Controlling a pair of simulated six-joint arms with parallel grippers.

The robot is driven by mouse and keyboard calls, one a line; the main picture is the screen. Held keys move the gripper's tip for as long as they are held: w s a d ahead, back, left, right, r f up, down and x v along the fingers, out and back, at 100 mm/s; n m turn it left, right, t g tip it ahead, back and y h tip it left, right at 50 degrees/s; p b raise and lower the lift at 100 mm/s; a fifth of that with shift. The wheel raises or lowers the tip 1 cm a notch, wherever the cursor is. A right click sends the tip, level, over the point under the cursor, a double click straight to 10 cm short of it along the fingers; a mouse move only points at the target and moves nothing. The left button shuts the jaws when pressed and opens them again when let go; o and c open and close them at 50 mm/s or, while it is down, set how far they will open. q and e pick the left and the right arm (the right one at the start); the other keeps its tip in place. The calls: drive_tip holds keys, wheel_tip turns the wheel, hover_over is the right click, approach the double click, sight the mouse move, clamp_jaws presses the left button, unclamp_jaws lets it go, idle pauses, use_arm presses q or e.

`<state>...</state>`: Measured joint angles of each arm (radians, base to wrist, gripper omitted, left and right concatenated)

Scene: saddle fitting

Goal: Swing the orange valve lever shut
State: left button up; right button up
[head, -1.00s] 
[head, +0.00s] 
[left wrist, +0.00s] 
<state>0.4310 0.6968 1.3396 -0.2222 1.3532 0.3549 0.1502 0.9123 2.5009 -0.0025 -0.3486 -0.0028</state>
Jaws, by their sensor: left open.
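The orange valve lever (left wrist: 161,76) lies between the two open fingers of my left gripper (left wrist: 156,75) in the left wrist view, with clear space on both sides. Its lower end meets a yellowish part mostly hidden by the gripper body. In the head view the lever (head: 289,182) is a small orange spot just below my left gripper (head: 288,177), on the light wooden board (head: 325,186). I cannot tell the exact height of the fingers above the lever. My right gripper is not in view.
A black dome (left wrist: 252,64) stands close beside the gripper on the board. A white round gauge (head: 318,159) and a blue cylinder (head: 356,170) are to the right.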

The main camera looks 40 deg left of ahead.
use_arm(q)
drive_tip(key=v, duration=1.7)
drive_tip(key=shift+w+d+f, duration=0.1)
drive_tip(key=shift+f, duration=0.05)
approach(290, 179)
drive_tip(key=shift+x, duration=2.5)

· · · ·

**Given request**
Extract all of the data above without altering anything.

**Finished answer**
Controlling a pair of simulated six-joint arms with parallel grippers.

The robot is driven by mouse and keyboard calls, one a line; the main picture is the screen. Held keys move the gripper's tip for as long as they are held: w s a d ahead, back, left, right, r f up, down and x v along the fingers, out and back, at 100 mm/s; n m turn it left, right, t g tip it ahead, back and y h tip it left, right at 50 degrees/s; p b raise and lower the lift at 100 mm/s; a fifth of that with shift. The wheel raises or lowers the tip 1 cm a notch, wherever the cursor is. A right click sends the tip, level, over the point under the cursor, a double click straight to 10 cm short of it along the fingers; a mouse move only points at the target and moves nothing. The left button shuts the jaws when pressed and opens them again when let go; o and c open and close them at 50 mm/s or, while it is down, set how far they will open. q and e pick the left and the right arm (the right one at the start); the other keeps its tip in place. The calls: drive_tip holds keys, wheel_tip turns the wheel, hover_over is the right click, approach the double click, sight the mouse move, clamp_jaws presses the left button, unclamp_jaws lets it go, idle pauses, use_arm presses q or e.

`<state>...</state>`: Measured joint angles of each arm (radians, base to wrist, gripper omitted, left and right concatenated)

Scene: saddle fitting

Goal: Swing the orange valve lever shut
State: left button up; right button up
[head, -1.00s] 
[head, +0.00s] 
[left wrist, +0.00s] 
<state>0.4310 0.6968 1.3396 -0.2222 1.3532 0.3549 0.1502 0.9123 2.5009 -0.0025 -0.3486 -0.0028</state>
Jaws, by their sensor: left open.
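The orange valve lever (left wrist: 161,76) lies between the two open fingers of my left gripper (left wrist: 156,75) in the left wrist view, with clear space on both sides. Its lower end meets a yellowish part mostly hidden by the gripper body. In the head view the lever (head: 289,182) is a small orange spot just below my left gripper (head: 288,177), on the light wooden board (head: 325,186). I cannot tell the exact height of the fingers above the lever. My right gripper is not in view.
A black dome (left wrist: 252,64) stands close beside the gripper on the board. A white round gauge (head: 318,159) and a blue cylinder (head: 356,170) are to the right.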

The main camera looks 40 deg left of ahead.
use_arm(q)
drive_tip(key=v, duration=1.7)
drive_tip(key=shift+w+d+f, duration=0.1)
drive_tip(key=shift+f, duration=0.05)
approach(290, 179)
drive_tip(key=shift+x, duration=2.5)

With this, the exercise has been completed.